3. Il résulte de l’ensemble de ces dispositions que l’avocat désigné d’office dans le cadre de la procédure prévue par les I bis ou III de l’article L. 512-1 du code de l’entrée et du séjour des étrangers et du droit d’asile peut obtenir le versement à son profit de la somme mise à la charge de la partie perdante sur le fondement de l’article 37 de la loi du 10 juillet 1991 à la condition que la personne qu’il assiste ait, soit directement soit par son entremise, en application de l’article 19 de cette loi, sollicité et obtenu l’aide juridictionnelle. Si l’avocat désigné d’office est valablement désigné au titre de l’aide juridictionnelle lorsque la personne qu’il assiste bénéficie déjà de celle-ci, sa désignation d’office ne peut, par elle-même, valoir demande et admission au bénéfice de l’aide juridictionnelle au profit de cette personne et lui ouvrir droit au bénéfice de ces dispositions. Il s’ensuit qu’il appartient à l’avocat désigné d’office qui entend obtenir le versement à son profit de la somme mise à la charge de la partie perdante de formuler expressément, au besoin dans ses écritures, une demande tendant à l’attribution de l’aide juridictionnelle à son client si celui-ci ne l’a pas fait.
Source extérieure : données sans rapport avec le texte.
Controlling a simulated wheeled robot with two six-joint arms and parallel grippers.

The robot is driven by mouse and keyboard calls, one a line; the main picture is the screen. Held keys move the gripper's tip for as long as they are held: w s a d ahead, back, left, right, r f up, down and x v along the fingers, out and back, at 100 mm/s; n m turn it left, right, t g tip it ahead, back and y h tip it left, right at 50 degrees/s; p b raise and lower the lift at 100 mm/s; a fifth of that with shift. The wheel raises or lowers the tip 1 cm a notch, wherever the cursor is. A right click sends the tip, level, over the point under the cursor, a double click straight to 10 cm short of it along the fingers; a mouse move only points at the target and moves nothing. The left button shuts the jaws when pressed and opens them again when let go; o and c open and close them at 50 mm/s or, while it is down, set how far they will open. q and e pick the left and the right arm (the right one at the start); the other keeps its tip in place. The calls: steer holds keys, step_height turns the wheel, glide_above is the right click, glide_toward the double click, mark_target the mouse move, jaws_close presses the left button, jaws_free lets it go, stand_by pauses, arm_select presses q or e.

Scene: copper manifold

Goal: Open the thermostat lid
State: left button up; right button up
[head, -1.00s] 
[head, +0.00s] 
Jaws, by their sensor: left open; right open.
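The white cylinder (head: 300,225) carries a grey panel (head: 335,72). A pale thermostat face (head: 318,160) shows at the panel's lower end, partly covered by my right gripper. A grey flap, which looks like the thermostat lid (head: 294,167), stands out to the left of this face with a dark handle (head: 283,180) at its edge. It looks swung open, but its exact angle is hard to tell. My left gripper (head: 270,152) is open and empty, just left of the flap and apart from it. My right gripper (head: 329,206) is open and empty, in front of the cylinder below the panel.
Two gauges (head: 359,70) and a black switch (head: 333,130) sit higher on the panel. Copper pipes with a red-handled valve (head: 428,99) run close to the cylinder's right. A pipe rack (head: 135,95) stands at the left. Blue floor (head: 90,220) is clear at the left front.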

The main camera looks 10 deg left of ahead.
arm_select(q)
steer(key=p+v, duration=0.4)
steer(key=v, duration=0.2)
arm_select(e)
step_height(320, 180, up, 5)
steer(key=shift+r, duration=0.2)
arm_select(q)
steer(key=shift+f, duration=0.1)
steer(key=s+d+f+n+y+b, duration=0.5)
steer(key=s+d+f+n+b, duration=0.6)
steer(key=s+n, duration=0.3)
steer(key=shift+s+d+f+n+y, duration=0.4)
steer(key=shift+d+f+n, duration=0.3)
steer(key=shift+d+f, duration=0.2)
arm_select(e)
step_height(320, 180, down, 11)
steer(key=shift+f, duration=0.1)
Le juge ne peut décider que les sommes mises à la charge de la partie perdante seront versées à cet avocat dans les conditions prévues à l’article 37 de la loi du 10 juillet 1991, sans avoir, au préalable, admis son client au bénéfice de l’aide juridictionnelle provisoire sur le fondement de l’article 20 de la loi du 10 juillet 1991, sans préjudice de la décision définitive du bureau d’aide juridictionnelle.
Le présent avis sera notifié au tribunal administratif de Rennes, à M. M… B…, à la garde des sceaux, ministre de la justice et au ministre de l’intérieur. Il sera publié au Journal officiel de la République française.